Galway County Council has approved plans by Coillte to carry out an environmental restoration project in Conamara.
Coillte said the Derryclare peatland restoration project forms part of a wider initiative, which aims to restore over 2,000 hectares of blanket bog and wet heath along the western seaboard.
It applied for permission to fell and remove over 340 hectares of existing plantations, in order to allow for the restoration of peatland and to undertake a replanting programme.
The lands in question are at Doire an Chláir and Cúil na Ceártan in Co Galway.
The restoration project will involve the removal of pine and conifer trees, the blocking of drains and the control of invasive species on the site.
It is planned to rewet some 281 hectares of blanket bog, with the remaining portion of land to be replanted with native tree species.

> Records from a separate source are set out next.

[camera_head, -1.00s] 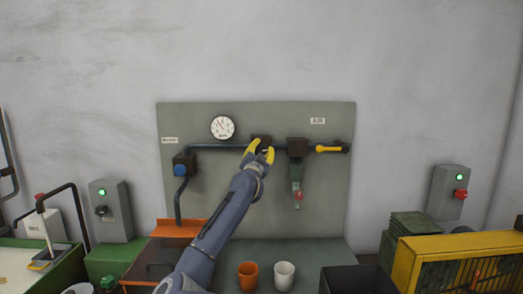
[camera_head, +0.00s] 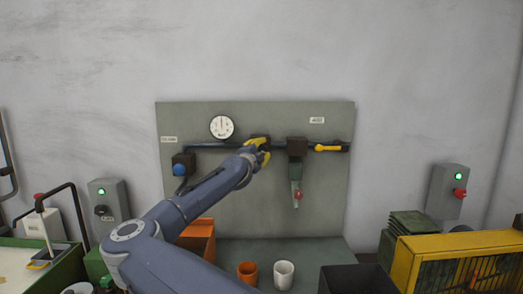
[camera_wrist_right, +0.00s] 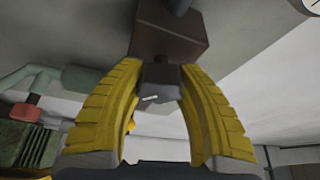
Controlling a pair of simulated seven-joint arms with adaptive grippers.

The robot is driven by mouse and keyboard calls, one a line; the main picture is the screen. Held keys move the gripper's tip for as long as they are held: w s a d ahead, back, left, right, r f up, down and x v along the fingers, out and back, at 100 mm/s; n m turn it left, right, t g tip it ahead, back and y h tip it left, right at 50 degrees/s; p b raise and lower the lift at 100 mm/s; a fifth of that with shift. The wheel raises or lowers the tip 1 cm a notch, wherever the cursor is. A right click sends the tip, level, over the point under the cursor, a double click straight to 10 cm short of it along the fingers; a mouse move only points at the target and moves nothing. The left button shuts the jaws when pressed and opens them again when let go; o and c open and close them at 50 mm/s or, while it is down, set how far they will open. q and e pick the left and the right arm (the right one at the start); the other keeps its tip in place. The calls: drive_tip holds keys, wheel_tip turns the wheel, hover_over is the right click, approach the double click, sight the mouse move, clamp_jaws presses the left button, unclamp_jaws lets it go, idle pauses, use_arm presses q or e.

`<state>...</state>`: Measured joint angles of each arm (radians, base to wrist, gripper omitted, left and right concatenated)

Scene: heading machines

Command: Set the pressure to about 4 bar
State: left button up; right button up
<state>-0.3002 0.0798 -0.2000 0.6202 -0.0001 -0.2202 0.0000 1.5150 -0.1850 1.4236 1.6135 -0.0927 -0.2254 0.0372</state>
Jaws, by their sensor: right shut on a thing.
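The round white pressure gauge (camera_head: 221,127) is on the grey panel, left of my right gripper. Its needle looks close to upright, but the numbers are too small to read. A dark regulator block (camera_head: 259,140) sits on the pipe. In the right wrist view, the yellow fingers lie on both sides of the dark grey knob (camera_wrist_right: 160,90), which bears a light mark. The brown block (camera_wrist_right: 168,35) is behind it. My left gripper is not in view.
A dark unit with a green bowl (camera_head: 297,172) hangs right of the regulator. An orange cup (camera_head: 247,272) and a white cup (camera_head: 284,275) stand below. The wall above is clear.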

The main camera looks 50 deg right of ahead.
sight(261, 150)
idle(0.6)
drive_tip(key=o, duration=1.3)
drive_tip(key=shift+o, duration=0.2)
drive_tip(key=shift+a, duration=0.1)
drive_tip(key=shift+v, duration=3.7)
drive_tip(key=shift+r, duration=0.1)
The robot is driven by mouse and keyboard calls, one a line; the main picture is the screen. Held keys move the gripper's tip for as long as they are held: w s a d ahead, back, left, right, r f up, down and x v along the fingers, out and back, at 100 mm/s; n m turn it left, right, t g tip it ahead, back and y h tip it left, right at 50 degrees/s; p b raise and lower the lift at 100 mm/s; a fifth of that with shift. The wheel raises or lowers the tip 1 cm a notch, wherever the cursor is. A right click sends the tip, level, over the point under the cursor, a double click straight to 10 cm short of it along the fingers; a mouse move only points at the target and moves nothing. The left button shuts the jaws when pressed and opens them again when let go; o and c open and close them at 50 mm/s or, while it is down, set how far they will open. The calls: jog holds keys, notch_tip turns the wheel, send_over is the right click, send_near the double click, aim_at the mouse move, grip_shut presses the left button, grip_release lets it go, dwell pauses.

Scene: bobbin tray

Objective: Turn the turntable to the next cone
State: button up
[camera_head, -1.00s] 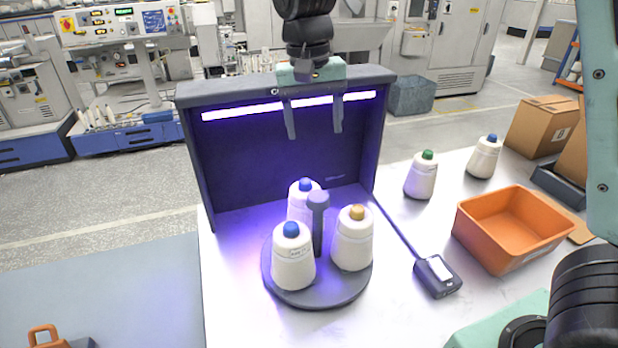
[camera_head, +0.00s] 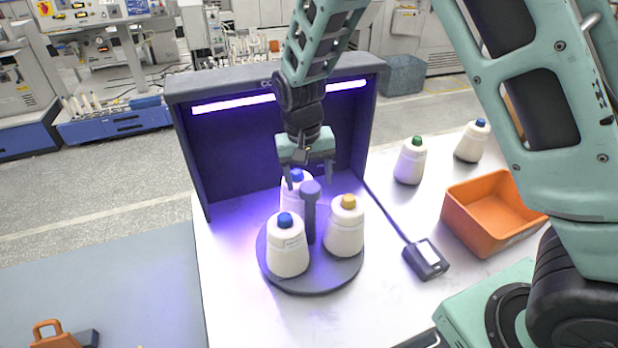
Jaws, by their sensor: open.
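The dark round turntable (camera_head: 308,284) stands on the white table in front of the UV booth. It carries three white cones: one with a blue tip (camera_head: 288,248) at the front left, one with a yellow tip (camera_head: 344,228) at the right, and one with a blue tip (camera_head: 290,194) at the back, partly hidden. A dark post with a round knob (camera_head: 311,190) rises from the turntable's middle. My gripper (camera_head: 309,182) is open, fingers down, with its fingertips near the height of the knob in the picture. I cannot tell whether they touch it.
The dark booth (camera_head: 188,150) with a lit violet tube stands behind the turntable. A cabled control box (camera_head: 426,260), an orange bin (camera_head: 474,238), a green-tipped cone (camera_head: 410,162) and a blue-tipped cone (camera_head: 472,142) are on the right. The table's front is clear.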

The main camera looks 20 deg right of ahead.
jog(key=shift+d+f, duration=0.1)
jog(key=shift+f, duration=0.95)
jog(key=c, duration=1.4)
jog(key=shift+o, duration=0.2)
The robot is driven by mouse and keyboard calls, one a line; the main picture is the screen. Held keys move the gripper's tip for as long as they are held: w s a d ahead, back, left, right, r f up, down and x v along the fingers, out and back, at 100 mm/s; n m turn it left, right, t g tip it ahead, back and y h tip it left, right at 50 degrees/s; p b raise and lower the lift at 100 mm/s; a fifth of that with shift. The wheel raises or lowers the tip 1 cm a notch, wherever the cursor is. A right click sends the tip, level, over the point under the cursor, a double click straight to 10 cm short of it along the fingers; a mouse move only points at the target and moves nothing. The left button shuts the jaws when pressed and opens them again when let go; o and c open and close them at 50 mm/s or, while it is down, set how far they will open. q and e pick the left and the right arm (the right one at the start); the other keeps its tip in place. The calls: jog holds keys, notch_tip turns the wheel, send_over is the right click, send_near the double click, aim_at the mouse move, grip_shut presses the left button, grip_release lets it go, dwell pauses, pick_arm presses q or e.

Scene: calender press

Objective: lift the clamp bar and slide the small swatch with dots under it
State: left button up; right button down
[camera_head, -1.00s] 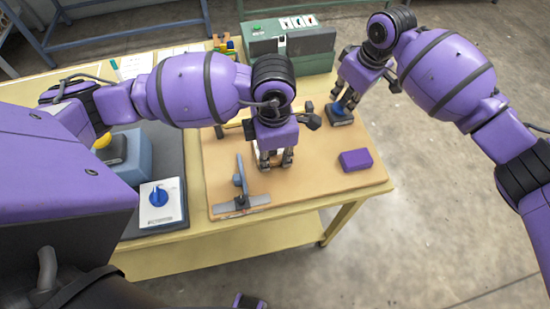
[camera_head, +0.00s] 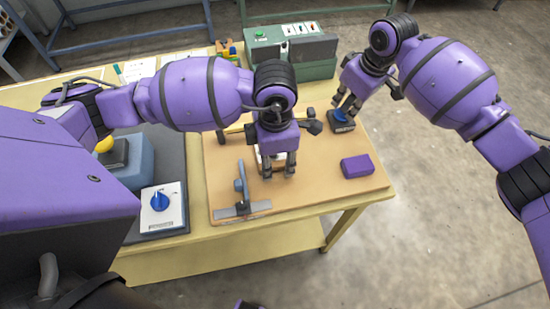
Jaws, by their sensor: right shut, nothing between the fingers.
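My left gripper (camera_head: 279,172) points down over the tan board (camera_head: 320,198), its two fingers apart. A pale piece (camera_head: 259,157) shows partly behind its fingers; I cannot tell whether it is a swatch or has dots. A grey T-shaped metal piece with a blue handle (camera_head: 241,185) lies near the board's front left. I cannot tell which part is the clamp bar, and no dotted swatch can be made out.
A purple block (camera_head: 357,167) lies on the board's right. A green-grey control box (camera_head: 290,48) stands at the back.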

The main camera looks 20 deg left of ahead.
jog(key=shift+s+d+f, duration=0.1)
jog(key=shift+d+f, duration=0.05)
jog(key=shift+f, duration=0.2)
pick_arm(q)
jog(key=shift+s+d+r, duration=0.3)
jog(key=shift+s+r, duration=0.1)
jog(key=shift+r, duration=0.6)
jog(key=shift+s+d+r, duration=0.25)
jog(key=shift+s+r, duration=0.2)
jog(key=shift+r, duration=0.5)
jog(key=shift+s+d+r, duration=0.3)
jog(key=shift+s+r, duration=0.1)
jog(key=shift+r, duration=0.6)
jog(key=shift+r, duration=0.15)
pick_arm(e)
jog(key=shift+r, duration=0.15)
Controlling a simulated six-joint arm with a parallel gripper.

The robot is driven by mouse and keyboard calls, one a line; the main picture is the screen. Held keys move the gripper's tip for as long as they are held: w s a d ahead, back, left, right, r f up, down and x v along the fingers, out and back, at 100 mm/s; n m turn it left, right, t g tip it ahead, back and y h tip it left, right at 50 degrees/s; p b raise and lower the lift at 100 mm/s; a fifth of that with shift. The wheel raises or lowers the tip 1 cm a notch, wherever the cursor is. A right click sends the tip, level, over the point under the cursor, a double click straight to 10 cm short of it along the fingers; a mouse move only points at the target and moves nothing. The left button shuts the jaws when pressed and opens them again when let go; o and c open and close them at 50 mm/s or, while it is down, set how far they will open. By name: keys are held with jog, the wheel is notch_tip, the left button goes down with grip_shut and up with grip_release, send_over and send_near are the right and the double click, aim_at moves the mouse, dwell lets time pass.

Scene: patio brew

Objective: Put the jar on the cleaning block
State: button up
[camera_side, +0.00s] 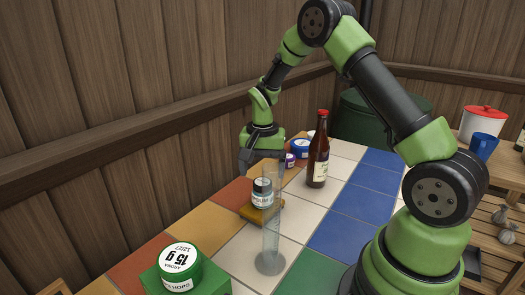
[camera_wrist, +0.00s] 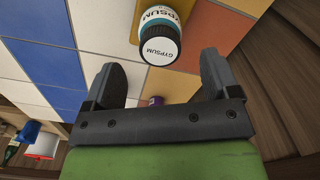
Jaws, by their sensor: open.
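The jar (camera_side: 262,193), with a black lid and a pale label reading gypsum, stands upright on the yellow-orange cleaning block (camera_side: 245,212). In the wrist view the jar (camera_wrist: 160,42) shows at the top centre, with part of the block (camera_wrist: 184,8) behind it. My gripper (camera_side: 261,160) is above the jar, its fingers pointing down. In the wrist view the gripper (camera_wrist: 161,60) is open and empty, its fingers apart and the jar beyond the gap between them. In the side view the glass cylinder partly overlaps the gripper and the block's right side.
A tall clear glass cylinder (camera_side: 270,235) stands just in front of the block. A brown bottle (camera_side: 318,155), a purple-lidded pot (camera_side: 290,160) and a blue-lidded tub (camera_side: 300,150) stand behind. Blue tiles to the right are clear.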

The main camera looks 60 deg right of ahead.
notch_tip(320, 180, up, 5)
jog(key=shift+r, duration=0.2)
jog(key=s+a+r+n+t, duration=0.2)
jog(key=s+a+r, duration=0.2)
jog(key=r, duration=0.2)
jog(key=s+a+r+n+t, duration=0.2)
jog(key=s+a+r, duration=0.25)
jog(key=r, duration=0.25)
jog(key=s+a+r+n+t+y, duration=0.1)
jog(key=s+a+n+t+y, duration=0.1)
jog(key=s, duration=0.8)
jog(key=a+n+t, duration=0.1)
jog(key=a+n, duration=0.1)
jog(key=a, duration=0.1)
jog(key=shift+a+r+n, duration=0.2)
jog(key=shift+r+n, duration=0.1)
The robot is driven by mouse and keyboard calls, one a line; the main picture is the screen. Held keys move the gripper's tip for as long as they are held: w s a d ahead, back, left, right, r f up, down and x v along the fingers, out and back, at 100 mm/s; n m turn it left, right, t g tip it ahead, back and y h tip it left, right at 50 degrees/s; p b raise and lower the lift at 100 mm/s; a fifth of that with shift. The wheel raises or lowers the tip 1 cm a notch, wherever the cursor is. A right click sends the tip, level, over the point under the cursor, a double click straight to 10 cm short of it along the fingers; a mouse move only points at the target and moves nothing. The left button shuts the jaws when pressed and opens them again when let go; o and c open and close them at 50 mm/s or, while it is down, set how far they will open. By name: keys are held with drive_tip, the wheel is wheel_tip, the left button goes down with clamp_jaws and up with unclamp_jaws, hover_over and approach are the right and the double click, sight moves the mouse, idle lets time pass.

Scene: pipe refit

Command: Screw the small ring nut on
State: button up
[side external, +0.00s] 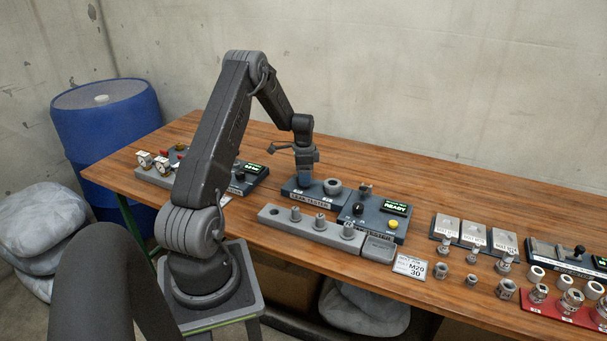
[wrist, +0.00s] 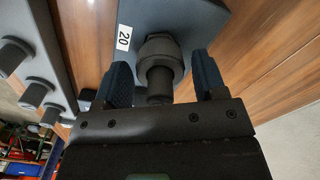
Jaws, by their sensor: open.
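My gripper (side external: 307,184) is low over the left part of the leak tester (side external: 322,197), fingers pointing down. In the wrist view its two blue fingers (wrist: 164,65) stand apart, one on each side of a grey ring-shaped fitting (wrist: 159,50) with a dark cylindrical stem (wrist: 158,87). The fitting sits on a blue-grey block (wrist: 193,15) with a white "20" label. Gaps show between the fingers and the fitting. I cannot tell whether a ring nut is part of this fitting. In the side view my gripper hides it.
A round grey socket (side external: 332,187) is just right of my gripper. A READY panel (side external: 396,207), an M20 card (side external: 410,266), loose metal fittings (side external: 472,281) and a red tray (side external: 552,314) are to the right.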

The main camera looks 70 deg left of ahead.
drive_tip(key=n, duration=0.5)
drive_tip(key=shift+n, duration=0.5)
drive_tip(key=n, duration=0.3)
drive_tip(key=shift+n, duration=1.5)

An earlier application was refused by the local authority last year and a new submission was made by the company last December.
Coillte said the project will have a "wide array of environmental benefits", including enhanced carbon sequestration, rare habitat protection and flood risk management.
In its submission to the council, it argued the initiative would reverse damage caused by previous forestry practices and was in keeping with the National Biodiversity Action Plan.
The company said without intervention the site would continue to experience peat degradation and that a "crucial opportunity to restore vital environmental functions" on the area would be lost.
Planners have attached seven conditions to the permission, including stipulations that the project be overseen by an on-site peatland ecologist and that adequate soakaways are constructed, in order to ensure there is no impact on existing land or road drainage.
Coillte has welcomed today's decision and said work will now begin on incorporating the conditions into the wider restoration plan.